What is expected
In the records below, find the line containing "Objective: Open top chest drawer". Output it and every line after it to the end, unchanged, with no pictures.

[Robot task records]

╭──

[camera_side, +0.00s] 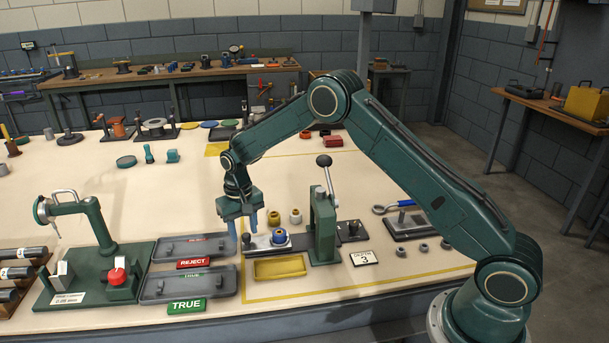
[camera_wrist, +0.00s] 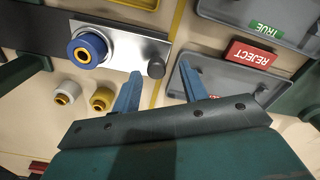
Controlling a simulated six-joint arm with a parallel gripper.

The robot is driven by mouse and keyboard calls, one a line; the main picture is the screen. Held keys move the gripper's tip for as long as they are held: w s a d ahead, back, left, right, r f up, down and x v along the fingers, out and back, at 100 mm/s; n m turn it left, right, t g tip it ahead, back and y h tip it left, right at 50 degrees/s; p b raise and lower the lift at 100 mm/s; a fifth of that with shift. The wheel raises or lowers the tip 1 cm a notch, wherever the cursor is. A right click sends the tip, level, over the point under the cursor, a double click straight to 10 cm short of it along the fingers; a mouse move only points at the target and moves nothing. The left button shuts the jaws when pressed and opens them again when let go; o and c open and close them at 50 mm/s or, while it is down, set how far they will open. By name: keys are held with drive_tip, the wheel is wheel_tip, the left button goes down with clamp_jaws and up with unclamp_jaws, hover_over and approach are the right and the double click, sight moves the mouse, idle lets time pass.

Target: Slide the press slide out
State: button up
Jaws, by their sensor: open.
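The press slide is a bright metal plate (camera_side: 258,243) that sticks out to the left of the green lever press (camera_side: 322,228). It carries a blue bushing with a brass centre (camera_side: 279,237). In the wrist view the slide (camera_wrist: 128,48) has a dark round knob (camera_wrist: 156,68) at its outer end and the blue bushing (camera_wrist: 87,48) near the press. My gripper (camera_side: 243,232) is open and points down at the slide's outer end. In the wrist view the knob shows between the tips of my blue fingers (camera_wrist: 159,72); I cannot tell the height gap.
A yellow tray (camera_side: 278,269) lies in front of the slide. Grey trays by the REJECT sign (camera_side: 193,263) and the TRUE sign (camera_side: 186,306) lie to the left. A white bushing (camera_wrist: 67,92) and a yellow bushing (camera_wrist: 102,98) stand beside the slide.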

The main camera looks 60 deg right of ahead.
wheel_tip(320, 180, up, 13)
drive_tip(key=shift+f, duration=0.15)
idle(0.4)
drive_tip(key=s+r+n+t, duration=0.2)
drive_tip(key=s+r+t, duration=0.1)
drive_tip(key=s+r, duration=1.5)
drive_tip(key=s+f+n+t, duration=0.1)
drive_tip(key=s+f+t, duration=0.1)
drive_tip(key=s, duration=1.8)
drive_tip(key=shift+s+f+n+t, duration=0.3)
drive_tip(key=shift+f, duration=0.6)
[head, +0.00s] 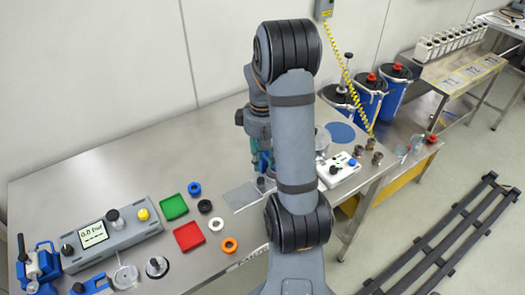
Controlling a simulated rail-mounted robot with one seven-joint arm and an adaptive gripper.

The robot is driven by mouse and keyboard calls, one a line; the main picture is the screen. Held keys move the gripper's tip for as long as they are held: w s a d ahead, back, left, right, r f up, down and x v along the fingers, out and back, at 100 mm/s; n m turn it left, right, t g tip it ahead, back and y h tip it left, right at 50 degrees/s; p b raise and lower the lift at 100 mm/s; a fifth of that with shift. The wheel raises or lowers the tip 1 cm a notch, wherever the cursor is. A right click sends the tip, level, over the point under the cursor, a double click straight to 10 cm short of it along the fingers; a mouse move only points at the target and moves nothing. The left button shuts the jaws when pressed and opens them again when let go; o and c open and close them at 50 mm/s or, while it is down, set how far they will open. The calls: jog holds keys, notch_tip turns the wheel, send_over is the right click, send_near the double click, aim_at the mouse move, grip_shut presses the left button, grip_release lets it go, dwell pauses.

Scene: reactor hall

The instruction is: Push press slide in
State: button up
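I cannot tell for sure which part is the press slide. A blue device with dark and metal parts (40,264) stands at the lower left of the bench, and a second low blue piece with a black knob (95,286) is cut off by the bottom edge. Either may belong to the press. My gripper (263,167) points down over the middle of the bench, well to the right of both blue pieces. My own arm largely covers it, so its fingertips and whether it is open do not show clearly.
A grey gauge box (120,232) stands beside the blue device. Green (174,207) and red (189,236) trays and several coloured rings lie right of it. A white instrument (338,171) and small metal parts stand further right. The bench's back left (110,175) is clear.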

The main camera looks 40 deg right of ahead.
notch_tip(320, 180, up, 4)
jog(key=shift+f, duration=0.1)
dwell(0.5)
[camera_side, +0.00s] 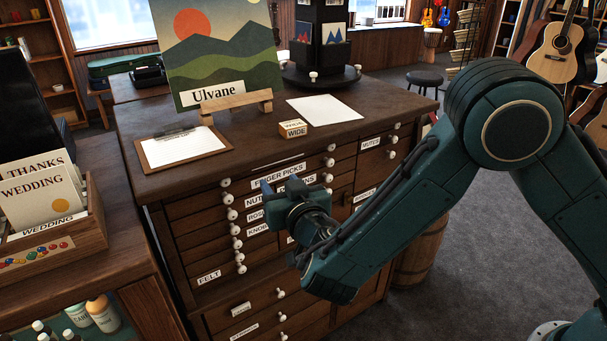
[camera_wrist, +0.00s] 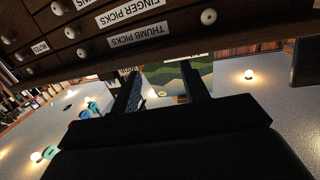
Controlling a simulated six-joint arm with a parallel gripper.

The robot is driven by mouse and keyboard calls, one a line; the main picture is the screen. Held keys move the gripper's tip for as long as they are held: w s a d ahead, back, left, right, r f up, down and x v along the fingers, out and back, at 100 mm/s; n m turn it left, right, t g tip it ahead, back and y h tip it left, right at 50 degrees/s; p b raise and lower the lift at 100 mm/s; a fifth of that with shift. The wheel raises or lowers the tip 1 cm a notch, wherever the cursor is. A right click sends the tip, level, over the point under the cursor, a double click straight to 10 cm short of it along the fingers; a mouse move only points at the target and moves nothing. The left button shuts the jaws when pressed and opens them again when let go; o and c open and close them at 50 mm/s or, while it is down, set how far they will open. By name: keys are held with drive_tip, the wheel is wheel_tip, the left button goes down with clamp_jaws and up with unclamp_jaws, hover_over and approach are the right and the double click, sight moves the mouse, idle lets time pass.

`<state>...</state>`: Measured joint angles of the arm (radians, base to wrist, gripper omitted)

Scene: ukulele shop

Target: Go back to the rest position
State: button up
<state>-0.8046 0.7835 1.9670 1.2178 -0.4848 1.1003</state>
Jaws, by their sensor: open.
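My gripper (camera_side: 281,187) is in front of the upper drawers of a dark wooden cabinet (camera_side: 150,190), near the FINGER PICKS label (camera_side: 278,174). Its jaws are apart, with nothing visible between them. In the wrist view the two fingers of my gripper (camera_wrist: 166,88) stand apart. The cabinet front (camera_wrist: 90,57) shows upside down there, with FINGER PICKS and THUMB PICKS labels (camera_wrist: 137,35) and white knobs. My arm reaches in from the right. The gripper hides part of the drawer fronts, and I cannot tell whether it touches them.
On the cabinet top are a clipboard (camera_side: 180,148), a small WIDE block (camera_side: 293,129), a white sheet (camera_side: 324,109) and an Ulvane picture (camera_side: 219,50) on a stand. A card box (camera_side: 90,232) stands at left. A barrel (camera_side: 419,250) is beside the cabinet. Carpet (camera_side: 480,245) is open at right.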

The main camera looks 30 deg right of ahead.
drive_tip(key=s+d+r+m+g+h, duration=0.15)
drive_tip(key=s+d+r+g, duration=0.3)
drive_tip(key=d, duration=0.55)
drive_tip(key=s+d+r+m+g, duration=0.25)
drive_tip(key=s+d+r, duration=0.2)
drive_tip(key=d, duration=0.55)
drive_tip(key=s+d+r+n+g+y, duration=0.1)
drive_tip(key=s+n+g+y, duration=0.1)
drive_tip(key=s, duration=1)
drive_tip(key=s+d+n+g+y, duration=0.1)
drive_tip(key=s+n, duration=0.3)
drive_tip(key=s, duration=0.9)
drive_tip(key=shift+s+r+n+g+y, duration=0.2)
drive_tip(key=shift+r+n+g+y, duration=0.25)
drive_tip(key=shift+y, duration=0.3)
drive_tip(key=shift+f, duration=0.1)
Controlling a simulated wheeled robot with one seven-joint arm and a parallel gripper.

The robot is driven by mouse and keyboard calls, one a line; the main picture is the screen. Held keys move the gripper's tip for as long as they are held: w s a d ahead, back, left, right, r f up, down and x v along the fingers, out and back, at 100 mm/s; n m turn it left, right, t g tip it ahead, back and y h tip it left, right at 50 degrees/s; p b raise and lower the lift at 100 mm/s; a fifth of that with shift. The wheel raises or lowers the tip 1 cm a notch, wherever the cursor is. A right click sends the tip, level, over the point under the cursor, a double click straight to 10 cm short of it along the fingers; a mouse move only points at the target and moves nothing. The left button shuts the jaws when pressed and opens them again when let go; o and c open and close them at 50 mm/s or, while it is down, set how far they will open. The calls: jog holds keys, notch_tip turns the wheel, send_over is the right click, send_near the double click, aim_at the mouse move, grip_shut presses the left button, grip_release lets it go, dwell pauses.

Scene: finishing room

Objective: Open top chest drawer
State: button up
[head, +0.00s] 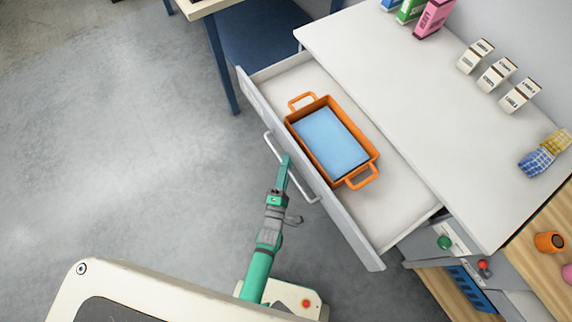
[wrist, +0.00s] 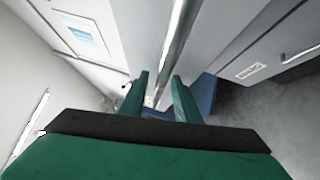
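The top drawer (head: 385,205) of the white chest (head: 400,75) is pulled well out, its inside showing in the head view. Its front carries a pale bar handle (head: 303,185). My green gripper (head: 285,162) is at the handle's middle. In the wrist view, my two green fingers (wrist: 160,82) stand apart, with the handle bar (wrist: 176,45) running between them and gaps visible at its sides. The gripper looks open around the bar; contact cannot be made out.
An orange tray (head: 374,158) with a blue sheet (head: 330,142) lies in the drawer. Boxes (head: 520,94) and a checked cloth (head: 537,160) are on the chest top. A blue table leg (head: 223,75) stands behind the drawer's far end. The floor (head: 120,150) at left is clear.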

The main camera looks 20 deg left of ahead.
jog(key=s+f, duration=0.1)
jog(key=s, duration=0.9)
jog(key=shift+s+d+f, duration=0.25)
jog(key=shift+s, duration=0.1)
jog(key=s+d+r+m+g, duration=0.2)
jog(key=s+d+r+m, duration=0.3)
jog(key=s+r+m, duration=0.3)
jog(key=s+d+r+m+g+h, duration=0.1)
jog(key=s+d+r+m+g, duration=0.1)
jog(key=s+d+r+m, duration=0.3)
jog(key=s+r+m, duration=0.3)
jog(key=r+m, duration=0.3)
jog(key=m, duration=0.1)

╰──

Solution
Objective: Open top chest drawer
State: button up
[head, +0.00s] 
[wrist, +0.00s] 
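The top drawer (head: 385,205) of the white chest (head: 400,75) is pulled well out, its inside showing in the head view. Its front carries a pale bar handle (head: 303,185). My green gripper (head: 285,162) is at the handle's middle. In the wrist view, my two green fingers (wrist: 160,82) stand apart, with the handle bar (wrist: 176,45) running between them and gaps visible at its sides. The gripper looks open around the bar; contact cannot be made out.
An orange tray (head: 374,158) with a blue sheet (head: 330,142) lies in the drawer. Boxes (head: 520,94) and a checked cloth (head: 537,160) are on the chest top. A blue table leg (head: 223,75) stands behind the drawer's far end. The floor (head: 120,150) at left is clear.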

The main camera looks 20 deg left of ahead.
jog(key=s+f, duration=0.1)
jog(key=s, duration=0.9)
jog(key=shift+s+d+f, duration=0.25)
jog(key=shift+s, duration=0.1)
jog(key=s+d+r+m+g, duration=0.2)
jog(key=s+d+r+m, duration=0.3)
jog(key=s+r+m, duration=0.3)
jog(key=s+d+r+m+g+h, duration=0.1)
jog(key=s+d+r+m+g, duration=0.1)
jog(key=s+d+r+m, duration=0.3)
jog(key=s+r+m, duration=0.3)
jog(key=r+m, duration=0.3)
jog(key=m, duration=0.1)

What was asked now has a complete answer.